If you want to be strict about it - you can simply say that Blizzard makes the rules, and anything against the rules is 'cheating'. And that's fine and I wouldn't feel the need to argue. But when you say that 'really smart people don't cheat because it ruins the experience....' I feel like you are making an awfully bold claim, without any substance.
Some cheating can negatively impact your gaming experience, certainly; but there is also cheating that won't affect you at all. I've bought gold, two box, and wrote my own fish bot. Oddly enough; two boxing has had a much larger affect on my gaming experience than the other two (and that's the only one that isn't considered cheating!). The gold I bought served only to save my low level horde character a run to a neutral AH to exchange gold with my high level alliance. That purchase saved me an hour or so of death running - maybe more. In either case, my level 1 horde guy would end up with 1000g. I wrote the fishbot because I didn't want to spend an entire day leveling up fishing. I spent more time writing the bot than it would have taken to level up my fishing by hand. The bot was simply 'more fun'. I fished until my skill was maxed out (which is exactly how much fishing I would have done by hand). In either case, my fishing skill was going to get maxed out....my cheating didn't change the gaming experience for anyone else, other than myself.
With MMO's though you're not really buying the game. Want World of Warcraft the actual game? It's free on a ton of demo DVD's. The whole friggen game. Alternatively, you can download the game online legally. What your initial payment (essentially a signup fee) and continued monthly payments are buying you is an account on an online game, not the game itself which is more or less distributed for free.
Trying to resell that is no more logical than trying to claim fire sale doctrine on your Sam's Club membership.
"People who think they know everything are very annoying to those of us who do."-Mark Twain
That's what the swirly thing between continents is!
What you fail to understand is where a significant number of gold suppliers get the gold that they pass on to you - by compromising the accounts of others, robbing the character blind, disenchanting everything they can't flood the auction house with, pulling everything they can from any associated guild banks, then setting up the character as a gold/resource farmer and shuffling all the rewards over to a 3rd party account until the actual owner of the account realizes they're not in control any more and contacts Blizzard to go through the dance of character restoration. Heck, the less moral ones will even go out of their way to target players that just made a purchase from them, because they know they'll have a better return on investment.
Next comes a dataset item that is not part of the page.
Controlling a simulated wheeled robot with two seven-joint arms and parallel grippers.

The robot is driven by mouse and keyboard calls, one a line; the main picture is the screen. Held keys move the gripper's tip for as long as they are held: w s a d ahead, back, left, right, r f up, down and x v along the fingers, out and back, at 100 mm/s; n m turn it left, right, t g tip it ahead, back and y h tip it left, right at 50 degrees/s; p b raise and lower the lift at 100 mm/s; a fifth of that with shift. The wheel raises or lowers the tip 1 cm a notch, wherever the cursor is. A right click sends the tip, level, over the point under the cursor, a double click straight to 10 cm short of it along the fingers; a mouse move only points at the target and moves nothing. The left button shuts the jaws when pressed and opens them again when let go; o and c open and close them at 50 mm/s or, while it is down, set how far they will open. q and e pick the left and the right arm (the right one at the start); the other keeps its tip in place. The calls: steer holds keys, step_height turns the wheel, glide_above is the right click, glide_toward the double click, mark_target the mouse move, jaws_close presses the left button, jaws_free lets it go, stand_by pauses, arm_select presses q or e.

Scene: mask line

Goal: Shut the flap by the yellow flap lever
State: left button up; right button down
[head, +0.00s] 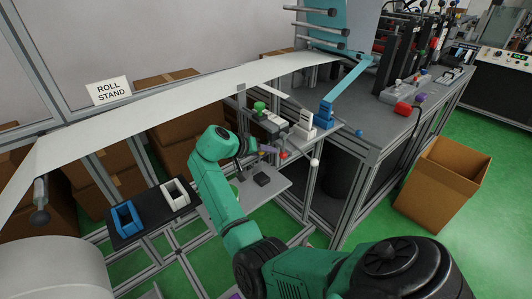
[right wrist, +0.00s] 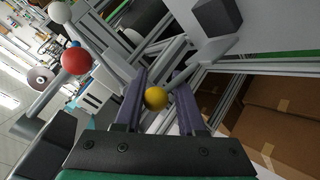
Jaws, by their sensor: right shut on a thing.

By purchasing gold from gold suppliers, you are directly impacting the experience of other players in a way much more severe than most people realize.
The parent post is so naive and self-centered that I can't believe that it was modded up as insightful.
The poster's logic is that buying gold and using bots doesn't hurt anyone and helps me out so it isn't really cheating....
Let me help out out. Blizzard says those two activities are cheating and, like it or not, Blizzard is the Dungeon Master. There's your definition right there. Not to mention that they can ban you if they catch you doing either one.
You say that your cheating doesn't hurt anyone... what about the other fair players that have to invest 10 times more personal time in the game than you to get to the level cap and make enough gold to equip themselves? What about the people your "purchased" gold was stolen from? What about the items your farming bots took that could have been given to actual player-controlled toons in the farming areas farming the area at the same time as you? In all cases, you are inconveniencing real life humans because you are too lazy or greedy to play fair.
You need a real world analogy to drive the point home? It's like buying a term paper off the internet, copying test answers off the guy next to you, or paying someone to rob someone else. You're staying competitive with people who are working harder than you by sucking off them so you can have more free time for yourself.
You're acting unfairly to gain an advantage over other players: That is the definition of cheating. And remember that time is money, friend!
That's an awfully big assumption you are making...
"When it comes to powerleving and automation that means the cheater now has 5 level 60 avatars when he really should have one"
Years ago, I used WoWGlider to automate my game play. I didn't use it build an army of maxed out level 60 characters....I used it so that I could keep pace with my friends who had more free time to play the game.
"We're going to play on Saturday - going to do the deadmines, want to come?"
'The deadmines? What level are you? I'm only 12'
"12? Dude - we're all 19. Why didn't you play last week?
'I had to go to work man'
"Bummer. Well, if you get up to 19 or even like 16 you could totally come with"
'Okay, I'll see what I can do'
So, I could run my bot while I did house work or something and keep up. The net result was no different than my actually playing the game.
And even with a bot, you'd level significantly slower than you would with refer a friend.
For all of my cheating - gold buying, bot using (the fish bot I wrote myself, I've also used WoWGlider and WoWBot (I think that's what it was. It went open source and was written in C#), two boxing (which isn't considered cheating by Blizzard, officially) I've never even hit the level cap. My highest character is 60-something (the cap is 80 last I checked).
I'm just not willing to invest large quantities of time into the game; but the game is still more enjoyable to me if I cheat than if I don't.
Claiming that all cheaters are destroying the game seems awfully overzealous to me.
You might as well say 'Quitting your job and playing 80 hours a week is cheating!'. People like that advance through content faster than expected then have nothing to do. They are more likely to grief lowbies. They have more gold and better items. They can out level everyone who doesn't have 80 hours a week to play. It gives them an unfair advantage and they get top pick of all the raid groups, the best gear, the best guilds, the best pvp ranks, etc, etc...
Basically, what it comes down to is being successful and having an enjoyable experience in WOW is about how much time you can devote to it. More time = more stuff = better character.
If you use all of your time to play WoW - that's considered fine; even though it introduces all of the same problems you've talked about in association with cheating.
If someone has more spendable income than time and is willing to use money to avoid hours of grinding in the game...he's a dirty cheater.
I'm fine with the title of 'dirty cheater'; but I disagree with the idea that my cheating negatively affects anyone else.